This morning at church Michael and I were running late. We made it in time for worship, and sang a couple of songs. However, after only two songs our Pastor went up to the stage and said the two words that make me wish I had stayed home - Baby Dedication.

I was totally caught off guard.

Michael looked at me, his eyes wide with concern and asked, "Are you going to be okay?"

I thought I was, but before I could answer him I could already feel a tightness in my throat, and my vision obsured with tears. I just couldn't do it. I had to leave before someone saw me cry.

"No, but I don't want to leave you here by yourself." I replied.

"I'll be fine, go."

I grabbed my purse, and walked out.

As I walked out the tears came faster and faster. I wasn't quick enough to wipe them away. The empty feeling in my chest was so great and overwhelming I was so afraid that I wouldn't be able to stop crying.

I felt at bit stupid for being so emotional, and so selfish for leaving. Once again, something as innocent as a baby dedication made me dissolve into tears.

I know no one else would have understood my teary reaction or the need to remove myself from the situation. I wished we had been warned about what was coming. But sadly no one looks out for the infertile couple sitting in the back mourning their dream children.

Monday, January 25, 2010

Don't you wish you could just shut your brain off.

I haven't really posted in a while. Mostly because the thoughts running through my head are kind of sad and pathetic. Lately I haven't been able to sleep. I get tired, my eyes hurt, my body is ready for sleep, but my brain just can't shut off.

I lay my head on my pillow, turn off the TV, close my eyes to go to sleep and all I can think about is "I hate being infertile. I hate that I can't get pregnant. I hate that somedays I feel like I'm surrounded by pregnant women. I hate feeling so different from everyone else. I hate that I feel like I've been waiting for the next phase of my life to begin for the last 6 years.

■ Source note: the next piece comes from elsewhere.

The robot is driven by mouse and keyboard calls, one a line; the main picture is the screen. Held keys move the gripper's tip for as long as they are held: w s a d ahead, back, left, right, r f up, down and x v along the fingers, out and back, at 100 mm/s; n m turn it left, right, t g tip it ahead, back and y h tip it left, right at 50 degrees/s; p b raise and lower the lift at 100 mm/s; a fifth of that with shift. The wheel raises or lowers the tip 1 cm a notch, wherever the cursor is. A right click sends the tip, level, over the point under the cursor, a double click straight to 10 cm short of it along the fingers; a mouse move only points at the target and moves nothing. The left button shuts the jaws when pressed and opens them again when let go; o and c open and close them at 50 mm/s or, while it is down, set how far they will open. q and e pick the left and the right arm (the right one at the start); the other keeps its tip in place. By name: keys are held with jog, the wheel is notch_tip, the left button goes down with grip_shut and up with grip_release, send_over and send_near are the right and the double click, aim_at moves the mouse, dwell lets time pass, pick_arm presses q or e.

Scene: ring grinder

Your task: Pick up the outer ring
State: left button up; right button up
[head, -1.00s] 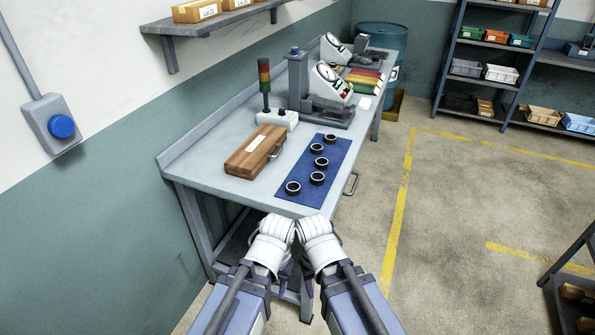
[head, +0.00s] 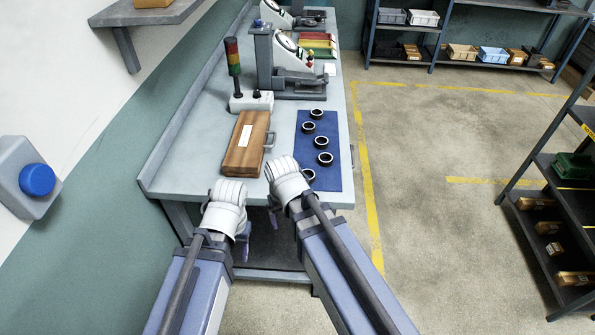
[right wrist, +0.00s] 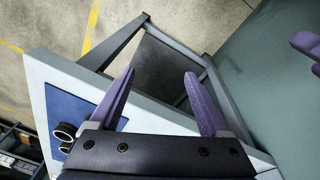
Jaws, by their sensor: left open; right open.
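Several dark rings with pale rims lie apart on a blue mat (head: 302,152) on the bench. The nearest ring (head: 309,174) is just beyond my right gripper (head: 276,214); others include a middle ring (head: 321,142) and a far ring (head: 318,112). I cannot tell which one is the outer ring. In the right wrist view my right gripper (right wrist: 160,100) has its purple fingers spread and empty, with a ring (right wrist: 65,131) on the mat (right wrist: 75,108) to the left. My left gripper (head: 243,243) is open, in front of the bench's near edge, its fingers partly hidden.
A wooden case (head: 246,145) lies left of the mat. Behind it stands a signal tower (head: 234,68) on a white box. A grey gauge stand (head: 290,75) is beyond the mat. The bench (head: 190,150) is bare on its left side. Shelves stand at right.

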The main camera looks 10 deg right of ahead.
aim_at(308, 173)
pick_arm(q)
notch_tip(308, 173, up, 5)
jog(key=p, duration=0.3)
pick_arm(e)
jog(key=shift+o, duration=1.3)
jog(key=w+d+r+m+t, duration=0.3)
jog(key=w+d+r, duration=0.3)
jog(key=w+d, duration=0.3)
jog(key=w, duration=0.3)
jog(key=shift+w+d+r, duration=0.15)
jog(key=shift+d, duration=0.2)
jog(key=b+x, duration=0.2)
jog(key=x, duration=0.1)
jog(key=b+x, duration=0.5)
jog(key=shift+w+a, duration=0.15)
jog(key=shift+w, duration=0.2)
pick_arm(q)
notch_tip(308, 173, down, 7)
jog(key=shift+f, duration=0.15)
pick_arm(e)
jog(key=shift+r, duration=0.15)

I hate that I sound so pathetic."

I keep thinking about how much easier things would be if we could have kids of our own. I'd be worrying about which pre-school to enroll them in, rather then which adoption agency to use.

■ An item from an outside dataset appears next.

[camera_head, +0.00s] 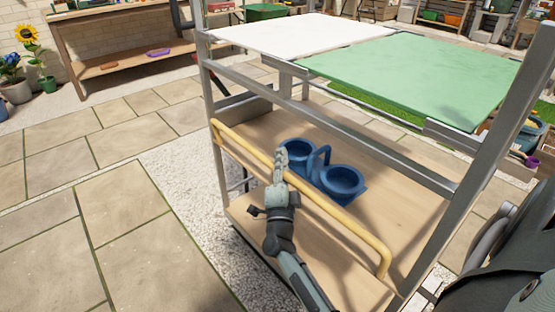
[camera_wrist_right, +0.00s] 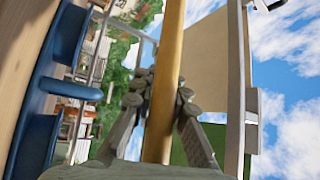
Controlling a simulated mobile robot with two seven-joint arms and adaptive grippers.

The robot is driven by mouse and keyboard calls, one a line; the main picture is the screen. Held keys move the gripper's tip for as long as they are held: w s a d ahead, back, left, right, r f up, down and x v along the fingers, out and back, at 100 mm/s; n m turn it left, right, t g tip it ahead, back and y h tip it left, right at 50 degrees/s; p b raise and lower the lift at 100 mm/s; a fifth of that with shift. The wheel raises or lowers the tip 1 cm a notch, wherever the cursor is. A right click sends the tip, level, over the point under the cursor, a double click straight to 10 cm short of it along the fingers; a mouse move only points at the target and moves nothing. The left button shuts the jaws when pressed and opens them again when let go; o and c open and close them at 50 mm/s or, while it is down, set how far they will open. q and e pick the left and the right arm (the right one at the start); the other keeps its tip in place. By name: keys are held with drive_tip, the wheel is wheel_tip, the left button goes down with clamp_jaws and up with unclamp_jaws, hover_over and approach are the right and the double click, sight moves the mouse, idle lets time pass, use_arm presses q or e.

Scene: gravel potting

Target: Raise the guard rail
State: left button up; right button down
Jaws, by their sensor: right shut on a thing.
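The guard rail is a yellow bar (camera_head: 335,212) with bent ends, running along the near side of the cart's wooden middle shelf. My right gripper (camera_head: 281,158) is on the rail a little left of its middle. In the right wrist view the rail (camera_wrist_right: 167,60) runs up between the two fingers of my right gripper (camera_wrist_right: 165,92), which are closed around it from both sides. My left gripper is not in view.
A blue two-cup caddy (camera_head: 318,155) with a handle stands on the middle shelf (camera_head: 385,195), just behind the rail. Grey posts (camera_head: 465,180) frame the cart. White (camera_head: 290,32) and green (camera_head: 410,75) panels cover its top. Paving (camera_head: 110,240) to the left is clear.

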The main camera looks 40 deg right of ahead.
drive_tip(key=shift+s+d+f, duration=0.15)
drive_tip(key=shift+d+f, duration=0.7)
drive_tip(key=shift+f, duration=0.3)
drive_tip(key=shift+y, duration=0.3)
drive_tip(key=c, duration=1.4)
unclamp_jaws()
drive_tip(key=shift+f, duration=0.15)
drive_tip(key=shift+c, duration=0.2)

I don't have these thoughts all the time. I think what sparked them was our meeting with a Social Worker of an Adoption agency last week. Everything went fine. She was very sweet. She answered our questions and talked us through the whole process. The only downer part of the meeting came when discussing the fees.

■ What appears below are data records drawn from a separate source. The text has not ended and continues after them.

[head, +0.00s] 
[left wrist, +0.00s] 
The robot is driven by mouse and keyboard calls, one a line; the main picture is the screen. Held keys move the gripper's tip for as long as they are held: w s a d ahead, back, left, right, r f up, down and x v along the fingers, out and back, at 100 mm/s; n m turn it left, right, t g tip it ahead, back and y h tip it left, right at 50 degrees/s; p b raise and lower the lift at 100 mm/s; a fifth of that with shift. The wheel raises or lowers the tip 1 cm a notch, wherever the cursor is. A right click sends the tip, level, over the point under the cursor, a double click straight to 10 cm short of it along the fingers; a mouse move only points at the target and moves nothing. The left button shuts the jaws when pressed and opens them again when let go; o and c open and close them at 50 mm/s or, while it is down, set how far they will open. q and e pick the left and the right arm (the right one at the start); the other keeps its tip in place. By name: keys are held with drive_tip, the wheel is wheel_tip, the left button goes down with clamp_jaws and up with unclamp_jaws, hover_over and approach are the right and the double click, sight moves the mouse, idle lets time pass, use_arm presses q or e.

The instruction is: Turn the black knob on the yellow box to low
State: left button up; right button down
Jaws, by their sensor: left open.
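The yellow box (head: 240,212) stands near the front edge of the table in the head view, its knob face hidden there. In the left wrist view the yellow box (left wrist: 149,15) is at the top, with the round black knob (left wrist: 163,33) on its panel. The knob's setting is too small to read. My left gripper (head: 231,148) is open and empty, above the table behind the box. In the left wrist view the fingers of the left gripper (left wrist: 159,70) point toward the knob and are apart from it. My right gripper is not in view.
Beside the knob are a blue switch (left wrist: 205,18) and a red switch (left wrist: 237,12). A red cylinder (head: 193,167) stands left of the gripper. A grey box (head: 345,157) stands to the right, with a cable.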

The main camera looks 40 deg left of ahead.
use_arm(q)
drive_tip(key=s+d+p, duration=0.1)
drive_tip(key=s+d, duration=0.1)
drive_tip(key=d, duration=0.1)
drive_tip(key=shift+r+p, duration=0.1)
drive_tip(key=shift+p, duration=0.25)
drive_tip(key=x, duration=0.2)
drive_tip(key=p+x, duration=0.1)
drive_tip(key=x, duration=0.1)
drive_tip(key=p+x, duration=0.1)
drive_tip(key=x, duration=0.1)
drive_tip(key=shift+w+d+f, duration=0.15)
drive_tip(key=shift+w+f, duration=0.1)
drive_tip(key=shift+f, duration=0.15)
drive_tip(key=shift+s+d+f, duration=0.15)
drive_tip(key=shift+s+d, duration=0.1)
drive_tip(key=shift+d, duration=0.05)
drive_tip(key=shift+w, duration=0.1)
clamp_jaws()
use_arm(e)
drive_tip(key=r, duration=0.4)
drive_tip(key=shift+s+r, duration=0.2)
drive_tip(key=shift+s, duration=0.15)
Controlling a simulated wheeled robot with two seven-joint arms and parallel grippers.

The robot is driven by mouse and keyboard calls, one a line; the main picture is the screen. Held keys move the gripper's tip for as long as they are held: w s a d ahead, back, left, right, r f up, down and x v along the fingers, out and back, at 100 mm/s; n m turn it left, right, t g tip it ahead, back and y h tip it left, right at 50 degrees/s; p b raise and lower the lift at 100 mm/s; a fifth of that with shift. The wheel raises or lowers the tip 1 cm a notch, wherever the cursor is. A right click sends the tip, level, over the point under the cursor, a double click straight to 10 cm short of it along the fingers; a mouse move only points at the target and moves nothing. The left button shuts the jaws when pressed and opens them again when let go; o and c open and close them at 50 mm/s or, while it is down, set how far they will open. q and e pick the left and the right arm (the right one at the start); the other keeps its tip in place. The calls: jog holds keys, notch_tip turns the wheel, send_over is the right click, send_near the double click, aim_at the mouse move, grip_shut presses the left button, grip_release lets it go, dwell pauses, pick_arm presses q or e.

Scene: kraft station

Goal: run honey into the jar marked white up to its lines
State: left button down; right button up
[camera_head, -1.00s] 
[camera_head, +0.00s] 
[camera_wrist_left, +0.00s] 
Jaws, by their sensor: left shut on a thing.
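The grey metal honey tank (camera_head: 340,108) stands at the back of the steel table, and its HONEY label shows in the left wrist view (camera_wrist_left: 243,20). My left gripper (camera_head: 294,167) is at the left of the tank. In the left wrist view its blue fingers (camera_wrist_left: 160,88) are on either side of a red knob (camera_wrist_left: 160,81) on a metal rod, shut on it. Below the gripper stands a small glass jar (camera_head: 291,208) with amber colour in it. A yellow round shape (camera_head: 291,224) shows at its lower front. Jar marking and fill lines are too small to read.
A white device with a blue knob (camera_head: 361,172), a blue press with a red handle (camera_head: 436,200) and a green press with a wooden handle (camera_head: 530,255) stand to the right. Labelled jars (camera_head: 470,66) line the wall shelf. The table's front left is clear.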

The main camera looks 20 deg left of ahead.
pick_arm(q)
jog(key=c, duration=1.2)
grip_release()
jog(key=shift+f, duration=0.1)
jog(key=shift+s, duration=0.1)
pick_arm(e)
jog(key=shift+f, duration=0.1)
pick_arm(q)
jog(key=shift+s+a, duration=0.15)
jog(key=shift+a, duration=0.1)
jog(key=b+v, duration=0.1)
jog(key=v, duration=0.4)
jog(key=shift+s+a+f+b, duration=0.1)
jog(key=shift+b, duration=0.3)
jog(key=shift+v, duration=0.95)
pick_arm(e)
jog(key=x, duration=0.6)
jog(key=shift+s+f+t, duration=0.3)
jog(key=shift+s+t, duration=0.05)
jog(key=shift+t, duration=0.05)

Why does it have to cost so much money? I feel like I'm buying a baby instead of adopting one.

Interestingly enough the waiting part didn't bother me. Twelve to eighteen months - I've been waiting 6 years for a baby, what's another year and half?

Michael and I still haven't made a decision as far as which agency we are choosing. I think we just want to make sure we choose the right one.

Please God, help us choose the right agency.

Friday, January 8, 2010

"Are You Enjoying Your Early Thirties?"

That was the question I got asked by the Bank Manager as I sat at his desk trying to straighten out the mess with our checks. I was surprised at the question considering he looked about the same age is me (give or take a few years).

"They're alright. Why?" I answered warily .

"My wife is having a hard time with turning 30."

"Oh, um. Do you have children?" I asked, cringing because I hate when people ask me that question.

"A two-year old."

Internal groan, of course he has a kid. *facepalm*

I smiled, nodded and told him that turning 30 was hard for me because I thought we (my husband and I) would have had two kids by then and we'd be done, but no. He looked surprised at the thought of being 30 and having two kids. I explained that I got married when I was 24, so it made sense to me. I had a plan, but nothing went according to my plan.

He proceeded to say what all fertile people with kids say (no offense to those with kids reading this) about kids being a major exhausting life change and blah, blah, blah. I smiled and told him that I know its a change. I know having kids must be hard. I might not have experienced that particular change or hardship yet, but that is only because I haven't been given the chance.

I don't think he was expecting me to be so open. I wasn't expecting it either, but he started it with that stupid question. And I didn't give him any details of our struggles and losses, that would have been overkill and a bit weird.

To be honest I haven't enjoyed my early thirties. They have been the hardest years for me. I sometimes think maybe last year and the year before were my two years of experiencing a mid-life crisis (okay that is probably a bit too over dramatic).

The only thing I enjoy about being in my early thirties is not looking like I am in my early thirties.

People ask the stupidest questions.

Monday, January 4, 2010

I don't like this feeling I am feeling

Lately everytime I think of us having children, either through natural means or adoption, I get a little...ambivalent about the whole thing. There are just some days I don't want to have anything to do with babies or adoption. Is this normal?

Now before you start judging me, just hear me out. Its not that I don't want to do the work involved with adoption. I'm thankful they ask for so much because they care where they are placing these children. Its not that I don't want to do adoption, I do. I really feel like it is what God wants us to do. And its not that I regret pursuing adoption, I don't.

I guess its just the fear that the adoption won't work out, so I'm finding it hard to get excited about the whole process. The fear that we won't pick the right agency. The fear that we will be taken advantage of by the wrong agency.

The weird thing is the fear is not enough to stop me from wanting to go forward with adoption. I think all the information or lack thereof scared me.